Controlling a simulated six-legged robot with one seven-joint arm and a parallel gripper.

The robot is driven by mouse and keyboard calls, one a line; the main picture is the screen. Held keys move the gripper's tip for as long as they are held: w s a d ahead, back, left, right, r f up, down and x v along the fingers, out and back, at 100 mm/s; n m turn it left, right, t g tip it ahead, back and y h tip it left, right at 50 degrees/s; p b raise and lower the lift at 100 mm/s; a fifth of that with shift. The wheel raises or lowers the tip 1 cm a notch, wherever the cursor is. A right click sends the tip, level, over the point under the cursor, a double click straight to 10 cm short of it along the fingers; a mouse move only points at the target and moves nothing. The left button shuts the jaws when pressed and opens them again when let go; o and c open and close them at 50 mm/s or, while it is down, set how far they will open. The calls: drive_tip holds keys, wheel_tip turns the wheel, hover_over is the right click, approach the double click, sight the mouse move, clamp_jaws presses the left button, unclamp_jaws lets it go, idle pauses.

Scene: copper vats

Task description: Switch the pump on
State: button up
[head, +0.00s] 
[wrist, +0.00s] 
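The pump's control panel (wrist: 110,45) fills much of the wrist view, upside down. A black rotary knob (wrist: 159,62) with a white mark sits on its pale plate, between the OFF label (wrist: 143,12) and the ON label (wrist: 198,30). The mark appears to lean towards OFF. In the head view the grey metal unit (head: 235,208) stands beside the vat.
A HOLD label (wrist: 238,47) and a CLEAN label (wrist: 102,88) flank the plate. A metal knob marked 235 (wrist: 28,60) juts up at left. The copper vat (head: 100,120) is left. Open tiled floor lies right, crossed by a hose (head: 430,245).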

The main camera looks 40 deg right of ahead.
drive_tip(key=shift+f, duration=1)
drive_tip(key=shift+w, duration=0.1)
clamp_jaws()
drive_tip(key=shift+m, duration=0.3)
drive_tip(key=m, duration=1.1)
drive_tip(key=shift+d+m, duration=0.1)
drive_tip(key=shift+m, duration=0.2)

----

Across the preceding material, how many lines contain the word "button"? State the number alone.

2